You’re inserting the word “further”. I never included or meant to include the word or notion of “further”. Among other things, that would lead to the conclusion that once a factory is already set up to dump waste into a river (for instance), since it’d take further human action to undo that setup, it should be left in place unless everyone agrees to change it. But that’s not the answer I want—I think it matters that it took human action to set it up that way to begin with.
Well that clears things up then. I realize you never included the word “further”, but I had to insert it in order to use your bathtub example to interpret the status quo notion in any meaningful way.
Assuming that had been your intent, the implied reductio was very much part of my point. I didn’t think you would want the factory to continue dumping waste, which is why I thought your argument about “status quo” was flawed.
But since you’ve clarified your position, I lift that particular objection.
Having reread your comments with the context of that clarification, I now understand what you meant and I sort of agree, with caveats.

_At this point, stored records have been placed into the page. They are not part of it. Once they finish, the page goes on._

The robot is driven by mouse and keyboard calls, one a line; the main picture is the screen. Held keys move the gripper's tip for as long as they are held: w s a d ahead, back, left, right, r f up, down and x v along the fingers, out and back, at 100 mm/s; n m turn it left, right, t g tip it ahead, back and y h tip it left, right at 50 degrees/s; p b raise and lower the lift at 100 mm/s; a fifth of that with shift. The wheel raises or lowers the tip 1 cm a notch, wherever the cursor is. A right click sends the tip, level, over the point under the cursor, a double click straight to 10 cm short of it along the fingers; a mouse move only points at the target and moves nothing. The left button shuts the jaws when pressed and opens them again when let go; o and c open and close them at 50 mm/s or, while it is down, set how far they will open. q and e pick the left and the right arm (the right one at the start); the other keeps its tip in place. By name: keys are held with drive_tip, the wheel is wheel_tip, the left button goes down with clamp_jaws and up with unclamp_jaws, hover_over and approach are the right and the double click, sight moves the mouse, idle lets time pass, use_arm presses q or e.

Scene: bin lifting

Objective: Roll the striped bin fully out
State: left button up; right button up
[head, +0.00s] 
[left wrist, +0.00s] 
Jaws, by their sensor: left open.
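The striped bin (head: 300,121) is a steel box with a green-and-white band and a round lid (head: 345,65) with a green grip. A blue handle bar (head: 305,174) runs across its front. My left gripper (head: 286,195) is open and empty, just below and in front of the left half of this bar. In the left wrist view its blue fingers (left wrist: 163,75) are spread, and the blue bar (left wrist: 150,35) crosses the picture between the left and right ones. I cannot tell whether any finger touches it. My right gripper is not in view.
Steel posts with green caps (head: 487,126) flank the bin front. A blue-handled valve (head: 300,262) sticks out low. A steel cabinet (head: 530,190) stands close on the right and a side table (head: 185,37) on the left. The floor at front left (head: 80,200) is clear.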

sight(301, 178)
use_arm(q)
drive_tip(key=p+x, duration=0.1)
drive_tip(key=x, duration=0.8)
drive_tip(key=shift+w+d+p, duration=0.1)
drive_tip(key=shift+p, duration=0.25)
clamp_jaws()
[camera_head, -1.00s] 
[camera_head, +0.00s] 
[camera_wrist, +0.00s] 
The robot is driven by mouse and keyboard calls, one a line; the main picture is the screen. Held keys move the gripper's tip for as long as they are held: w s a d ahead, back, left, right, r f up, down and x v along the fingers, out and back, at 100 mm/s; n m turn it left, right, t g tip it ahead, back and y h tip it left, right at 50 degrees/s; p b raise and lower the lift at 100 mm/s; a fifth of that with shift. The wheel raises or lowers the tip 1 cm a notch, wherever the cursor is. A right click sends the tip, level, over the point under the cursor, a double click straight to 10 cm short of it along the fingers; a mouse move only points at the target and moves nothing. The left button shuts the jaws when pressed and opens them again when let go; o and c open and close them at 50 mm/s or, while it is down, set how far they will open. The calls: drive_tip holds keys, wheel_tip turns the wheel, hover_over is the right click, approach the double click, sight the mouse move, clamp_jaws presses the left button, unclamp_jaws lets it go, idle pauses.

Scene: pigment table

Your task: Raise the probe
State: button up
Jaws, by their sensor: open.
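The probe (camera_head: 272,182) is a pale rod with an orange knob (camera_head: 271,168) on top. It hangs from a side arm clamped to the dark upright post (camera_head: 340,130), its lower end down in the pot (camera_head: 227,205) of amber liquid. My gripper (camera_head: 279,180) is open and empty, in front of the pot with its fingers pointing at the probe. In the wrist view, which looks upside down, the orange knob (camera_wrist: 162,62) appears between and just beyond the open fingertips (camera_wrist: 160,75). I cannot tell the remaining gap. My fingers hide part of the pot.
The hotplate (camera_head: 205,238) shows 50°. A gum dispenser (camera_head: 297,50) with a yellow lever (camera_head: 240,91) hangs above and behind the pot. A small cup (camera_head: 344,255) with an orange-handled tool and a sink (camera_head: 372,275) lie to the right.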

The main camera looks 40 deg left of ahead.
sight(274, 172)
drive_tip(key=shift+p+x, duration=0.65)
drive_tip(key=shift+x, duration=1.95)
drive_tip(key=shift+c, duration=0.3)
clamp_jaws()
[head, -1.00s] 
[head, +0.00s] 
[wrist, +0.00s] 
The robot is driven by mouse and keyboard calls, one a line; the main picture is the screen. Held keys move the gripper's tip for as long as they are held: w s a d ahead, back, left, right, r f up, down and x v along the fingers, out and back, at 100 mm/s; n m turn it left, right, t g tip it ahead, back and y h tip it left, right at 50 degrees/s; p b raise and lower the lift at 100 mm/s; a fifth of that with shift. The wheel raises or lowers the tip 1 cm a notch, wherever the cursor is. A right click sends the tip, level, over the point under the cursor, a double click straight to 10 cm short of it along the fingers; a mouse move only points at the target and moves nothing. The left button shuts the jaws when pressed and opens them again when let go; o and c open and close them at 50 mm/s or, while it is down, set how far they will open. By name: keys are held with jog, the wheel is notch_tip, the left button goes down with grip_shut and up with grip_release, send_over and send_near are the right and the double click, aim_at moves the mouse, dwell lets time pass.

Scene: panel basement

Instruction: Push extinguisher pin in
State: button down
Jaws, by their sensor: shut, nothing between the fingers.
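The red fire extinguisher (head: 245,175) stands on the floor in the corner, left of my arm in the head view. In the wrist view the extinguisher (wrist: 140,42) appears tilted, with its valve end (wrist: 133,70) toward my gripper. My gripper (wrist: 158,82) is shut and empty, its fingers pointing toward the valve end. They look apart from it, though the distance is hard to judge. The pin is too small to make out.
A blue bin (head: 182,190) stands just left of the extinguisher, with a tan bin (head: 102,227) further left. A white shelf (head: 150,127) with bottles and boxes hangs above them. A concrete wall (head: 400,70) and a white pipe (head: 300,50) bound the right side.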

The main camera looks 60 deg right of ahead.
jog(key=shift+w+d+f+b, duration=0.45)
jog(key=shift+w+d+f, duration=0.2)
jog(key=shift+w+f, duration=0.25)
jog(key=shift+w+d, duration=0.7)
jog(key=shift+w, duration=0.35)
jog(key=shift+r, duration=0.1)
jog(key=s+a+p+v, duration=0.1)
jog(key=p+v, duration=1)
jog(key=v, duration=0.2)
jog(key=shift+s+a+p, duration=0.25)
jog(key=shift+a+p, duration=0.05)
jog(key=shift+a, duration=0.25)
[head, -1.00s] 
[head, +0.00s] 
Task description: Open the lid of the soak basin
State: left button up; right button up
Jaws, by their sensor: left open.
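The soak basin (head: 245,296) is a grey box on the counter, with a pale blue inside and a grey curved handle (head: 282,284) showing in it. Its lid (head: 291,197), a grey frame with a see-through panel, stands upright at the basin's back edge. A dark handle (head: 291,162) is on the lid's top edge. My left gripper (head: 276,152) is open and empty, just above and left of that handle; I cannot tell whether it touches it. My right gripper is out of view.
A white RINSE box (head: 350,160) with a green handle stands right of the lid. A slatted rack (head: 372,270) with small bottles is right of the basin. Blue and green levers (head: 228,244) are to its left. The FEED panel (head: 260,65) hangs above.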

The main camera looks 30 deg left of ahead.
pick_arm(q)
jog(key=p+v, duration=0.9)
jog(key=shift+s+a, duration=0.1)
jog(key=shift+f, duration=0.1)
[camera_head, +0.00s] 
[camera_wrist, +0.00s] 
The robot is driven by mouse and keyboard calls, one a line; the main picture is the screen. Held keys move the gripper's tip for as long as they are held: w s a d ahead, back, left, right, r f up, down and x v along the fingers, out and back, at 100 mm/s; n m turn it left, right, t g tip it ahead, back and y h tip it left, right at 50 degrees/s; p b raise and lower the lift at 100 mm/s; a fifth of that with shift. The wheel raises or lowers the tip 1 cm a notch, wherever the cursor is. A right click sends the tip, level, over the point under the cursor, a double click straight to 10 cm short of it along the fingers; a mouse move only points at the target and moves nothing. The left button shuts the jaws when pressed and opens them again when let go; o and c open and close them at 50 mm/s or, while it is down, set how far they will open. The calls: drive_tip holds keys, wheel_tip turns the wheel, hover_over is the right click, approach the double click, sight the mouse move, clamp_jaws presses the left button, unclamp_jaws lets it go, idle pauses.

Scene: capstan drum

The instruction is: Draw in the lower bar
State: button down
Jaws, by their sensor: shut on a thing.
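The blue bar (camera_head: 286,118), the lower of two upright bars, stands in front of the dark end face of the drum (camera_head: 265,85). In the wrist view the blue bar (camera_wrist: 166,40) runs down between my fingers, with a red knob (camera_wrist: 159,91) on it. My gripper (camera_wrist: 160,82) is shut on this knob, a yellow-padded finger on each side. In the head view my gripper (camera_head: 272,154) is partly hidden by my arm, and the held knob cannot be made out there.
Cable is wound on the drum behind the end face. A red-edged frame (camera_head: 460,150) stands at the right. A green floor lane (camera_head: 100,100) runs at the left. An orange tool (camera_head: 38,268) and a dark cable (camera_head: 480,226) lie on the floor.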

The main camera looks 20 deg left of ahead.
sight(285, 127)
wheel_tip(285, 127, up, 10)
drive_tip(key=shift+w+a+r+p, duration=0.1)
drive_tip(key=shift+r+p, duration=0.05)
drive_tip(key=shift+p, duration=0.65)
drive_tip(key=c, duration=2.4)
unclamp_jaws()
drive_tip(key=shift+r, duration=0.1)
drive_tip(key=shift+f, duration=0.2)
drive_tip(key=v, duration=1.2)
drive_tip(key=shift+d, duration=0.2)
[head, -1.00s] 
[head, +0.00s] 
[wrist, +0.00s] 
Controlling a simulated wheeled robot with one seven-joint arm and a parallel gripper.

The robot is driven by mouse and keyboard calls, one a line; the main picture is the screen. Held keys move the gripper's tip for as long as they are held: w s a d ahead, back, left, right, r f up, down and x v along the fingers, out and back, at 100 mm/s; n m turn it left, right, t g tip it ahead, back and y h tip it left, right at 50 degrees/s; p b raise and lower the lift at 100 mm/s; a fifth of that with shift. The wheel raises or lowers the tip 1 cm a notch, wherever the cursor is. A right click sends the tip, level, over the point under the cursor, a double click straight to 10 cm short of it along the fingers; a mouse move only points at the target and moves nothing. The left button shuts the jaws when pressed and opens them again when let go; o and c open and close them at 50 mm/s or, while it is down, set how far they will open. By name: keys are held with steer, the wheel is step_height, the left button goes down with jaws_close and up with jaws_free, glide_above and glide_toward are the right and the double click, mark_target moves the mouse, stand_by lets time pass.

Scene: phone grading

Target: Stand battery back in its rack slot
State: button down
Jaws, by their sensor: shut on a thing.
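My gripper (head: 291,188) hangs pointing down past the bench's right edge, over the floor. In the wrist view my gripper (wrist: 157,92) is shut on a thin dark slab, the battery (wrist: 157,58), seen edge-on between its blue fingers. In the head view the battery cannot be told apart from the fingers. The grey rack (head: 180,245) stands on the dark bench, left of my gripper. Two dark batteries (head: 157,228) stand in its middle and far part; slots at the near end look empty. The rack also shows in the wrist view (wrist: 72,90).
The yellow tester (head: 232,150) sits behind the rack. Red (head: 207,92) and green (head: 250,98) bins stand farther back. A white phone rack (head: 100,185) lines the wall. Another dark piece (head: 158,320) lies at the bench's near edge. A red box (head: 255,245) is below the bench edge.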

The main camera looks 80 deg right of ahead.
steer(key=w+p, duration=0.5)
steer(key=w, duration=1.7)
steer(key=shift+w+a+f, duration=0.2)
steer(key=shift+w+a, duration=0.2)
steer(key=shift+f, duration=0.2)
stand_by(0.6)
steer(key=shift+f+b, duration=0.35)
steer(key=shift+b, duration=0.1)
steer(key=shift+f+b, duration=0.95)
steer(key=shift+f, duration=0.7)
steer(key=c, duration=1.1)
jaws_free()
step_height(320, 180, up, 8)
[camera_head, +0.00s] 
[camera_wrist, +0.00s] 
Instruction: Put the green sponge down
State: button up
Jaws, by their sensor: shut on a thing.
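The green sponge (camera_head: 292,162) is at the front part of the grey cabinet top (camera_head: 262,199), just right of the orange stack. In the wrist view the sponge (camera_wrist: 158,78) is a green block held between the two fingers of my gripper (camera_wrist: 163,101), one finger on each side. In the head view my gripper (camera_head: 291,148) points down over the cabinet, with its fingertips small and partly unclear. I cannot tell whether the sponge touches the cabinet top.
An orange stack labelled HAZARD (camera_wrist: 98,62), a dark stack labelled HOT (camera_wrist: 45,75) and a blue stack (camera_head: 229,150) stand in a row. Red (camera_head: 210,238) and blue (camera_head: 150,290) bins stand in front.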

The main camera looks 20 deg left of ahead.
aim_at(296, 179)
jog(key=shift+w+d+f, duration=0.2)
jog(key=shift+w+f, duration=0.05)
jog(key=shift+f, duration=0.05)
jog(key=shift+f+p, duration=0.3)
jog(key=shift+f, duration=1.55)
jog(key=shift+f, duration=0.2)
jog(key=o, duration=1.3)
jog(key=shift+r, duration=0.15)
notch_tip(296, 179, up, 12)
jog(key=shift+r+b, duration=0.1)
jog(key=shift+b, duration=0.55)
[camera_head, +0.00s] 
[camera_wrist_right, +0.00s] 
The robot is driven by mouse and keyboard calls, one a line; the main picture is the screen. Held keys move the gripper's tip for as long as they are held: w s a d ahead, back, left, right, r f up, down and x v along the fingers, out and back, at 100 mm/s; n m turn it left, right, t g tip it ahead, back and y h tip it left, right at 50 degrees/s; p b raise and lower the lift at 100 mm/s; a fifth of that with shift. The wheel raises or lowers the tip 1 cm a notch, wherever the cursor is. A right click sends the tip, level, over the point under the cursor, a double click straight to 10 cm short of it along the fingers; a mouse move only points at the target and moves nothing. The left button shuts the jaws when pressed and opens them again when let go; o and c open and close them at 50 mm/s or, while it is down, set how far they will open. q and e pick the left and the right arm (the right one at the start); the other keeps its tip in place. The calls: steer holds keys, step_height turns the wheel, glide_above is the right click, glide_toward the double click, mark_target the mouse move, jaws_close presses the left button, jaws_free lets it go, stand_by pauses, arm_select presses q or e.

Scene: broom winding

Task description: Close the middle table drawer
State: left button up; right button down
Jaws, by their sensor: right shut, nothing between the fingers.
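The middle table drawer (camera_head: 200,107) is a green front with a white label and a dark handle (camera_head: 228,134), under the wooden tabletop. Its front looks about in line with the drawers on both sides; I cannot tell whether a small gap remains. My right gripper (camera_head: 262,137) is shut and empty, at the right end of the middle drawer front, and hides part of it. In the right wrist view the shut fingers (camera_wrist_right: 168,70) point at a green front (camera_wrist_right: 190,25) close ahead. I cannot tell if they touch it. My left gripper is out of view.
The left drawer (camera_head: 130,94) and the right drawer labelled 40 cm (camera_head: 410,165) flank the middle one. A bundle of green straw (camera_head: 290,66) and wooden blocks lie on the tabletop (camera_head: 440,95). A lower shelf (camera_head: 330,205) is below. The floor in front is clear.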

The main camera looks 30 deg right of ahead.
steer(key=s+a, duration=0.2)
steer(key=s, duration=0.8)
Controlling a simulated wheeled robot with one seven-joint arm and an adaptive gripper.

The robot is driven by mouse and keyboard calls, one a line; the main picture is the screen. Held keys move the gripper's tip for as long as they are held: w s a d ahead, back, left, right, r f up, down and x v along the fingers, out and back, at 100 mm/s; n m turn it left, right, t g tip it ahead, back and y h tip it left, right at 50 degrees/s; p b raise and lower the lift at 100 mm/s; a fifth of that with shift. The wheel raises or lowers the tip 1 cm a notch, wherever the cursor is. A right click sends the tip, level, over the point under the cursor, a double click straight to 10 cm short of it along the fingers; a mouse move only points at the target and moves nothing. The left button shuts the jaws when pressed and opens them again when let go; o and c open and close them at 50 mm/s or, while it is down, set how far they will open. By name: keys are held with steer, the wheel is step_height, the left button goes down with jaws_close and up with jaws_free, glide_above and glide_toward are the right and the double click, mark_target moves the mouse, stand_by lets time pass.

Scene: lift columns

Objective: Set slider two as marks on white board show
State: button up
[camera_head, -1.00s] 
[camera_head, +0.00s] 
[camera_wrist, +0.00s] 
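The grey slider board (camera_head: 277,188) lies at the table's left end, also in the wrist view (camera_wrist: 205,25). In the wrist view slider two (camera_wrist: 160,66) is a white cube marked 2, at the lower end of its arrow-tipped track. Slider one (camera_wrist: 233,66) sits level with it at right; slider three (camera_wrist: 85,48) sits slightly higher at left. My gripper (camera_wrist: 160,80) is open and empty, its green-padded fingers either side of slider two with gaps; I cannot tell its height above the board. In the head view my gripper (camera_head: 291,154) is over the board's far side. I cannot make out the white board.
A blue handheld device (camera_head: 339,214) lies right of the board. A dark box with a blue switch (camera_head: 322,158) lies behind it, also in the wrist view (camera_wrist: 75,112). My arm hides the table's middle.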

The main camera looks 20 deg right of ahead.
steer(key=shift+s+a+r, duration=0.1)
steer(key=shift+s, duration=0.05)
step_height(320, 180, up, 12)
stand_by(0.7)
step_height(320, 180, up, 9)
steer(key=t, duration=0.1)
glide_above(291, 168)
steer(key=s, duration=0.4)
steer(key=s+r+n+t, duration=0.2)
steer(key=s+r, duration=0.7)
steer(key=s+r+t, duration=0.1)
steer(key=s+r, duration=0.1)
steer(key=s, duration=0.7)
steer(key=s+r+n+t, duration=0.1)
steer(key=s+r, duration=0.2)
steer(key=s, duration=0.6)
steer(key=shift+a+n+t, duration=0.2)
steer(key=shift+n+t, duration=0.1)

If there is no clear winner among the possible states of affairs in consideration, then it makes sense to default to the state of affairs that requires no action. And I agree that future humans have rights insofar as it isn’t fair to “use up” nature in the present, leaving future generations with polluted wastelands.
However, I don’t think that uncertainty about the preferences of future humans should leave us unable to make changes to the current state of nature.
This may be true, but if we collectively think in the present that some change is a generally good idea overall, we shouldn’t maintain the status quo just because we’re worried that people in the future might disagree and want nature left alone. We should guess at what their preferences will be and take that into account so that we can move forward.
Otherwise, we’d never be able to change anything about nature that we don’t like.
For all practical purposes, I agree completely.
Get rid of the roommate. Shower with the koi.